Goal
The listing below is the input. Say how many of its lines contain "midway", giving the number alone.

○ ○ ○ ○ ○ ○ ○

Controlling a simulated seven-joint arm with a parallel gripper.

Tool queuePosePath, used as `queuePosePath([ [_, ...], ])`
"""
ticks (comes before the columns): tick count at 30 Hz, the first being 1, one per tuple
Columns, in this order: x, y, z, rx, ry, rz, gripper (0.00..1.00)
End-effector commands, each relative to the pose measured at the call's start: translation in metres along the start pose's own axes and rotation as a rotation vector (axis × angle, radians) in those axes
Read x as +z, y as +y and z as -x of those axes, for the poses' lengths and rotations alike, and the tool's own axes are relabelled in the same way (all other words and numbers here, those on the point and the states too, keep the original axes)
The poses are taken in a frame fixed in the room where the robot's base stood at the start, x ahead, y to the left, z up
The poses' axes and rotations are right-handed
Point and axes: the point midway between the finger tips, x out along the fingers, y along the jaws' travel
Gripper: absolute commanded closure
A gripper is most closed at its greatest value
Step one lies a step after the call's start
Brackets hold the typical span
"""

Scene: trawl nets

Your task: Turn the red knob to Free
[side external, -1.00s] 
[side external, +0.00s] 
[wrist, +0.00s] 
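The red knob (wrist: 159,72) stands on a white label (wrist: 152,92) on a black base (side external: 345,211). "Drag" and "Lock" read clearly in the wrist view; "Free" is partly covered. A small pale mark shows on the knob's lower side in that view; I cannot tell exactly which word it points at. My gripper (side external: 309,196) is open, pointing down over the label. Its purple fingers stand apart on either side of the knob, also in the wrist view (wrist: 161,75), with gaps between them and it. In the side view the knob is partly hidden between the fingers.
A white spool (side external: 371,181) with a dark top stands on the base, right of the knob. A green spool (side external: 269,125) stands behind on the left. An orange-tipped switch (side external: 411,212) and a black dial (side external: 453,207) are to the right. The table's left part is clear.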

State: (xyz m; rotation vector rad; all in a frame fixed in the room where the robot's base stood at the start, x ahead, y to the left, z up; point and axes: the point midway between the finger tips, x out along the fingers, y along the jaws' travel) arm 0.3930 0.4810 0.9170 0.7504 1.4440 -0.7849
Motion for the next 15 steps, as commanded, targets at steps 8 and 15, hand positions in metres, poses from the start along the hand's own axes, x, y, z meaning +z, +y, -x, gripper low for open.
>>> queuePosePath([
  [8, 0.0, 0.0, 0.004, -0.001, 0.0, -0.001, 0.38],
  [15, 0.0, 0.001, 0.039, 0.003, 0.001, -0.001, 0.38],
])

○ ○ ○ ○ ○ ○ ○

Result
2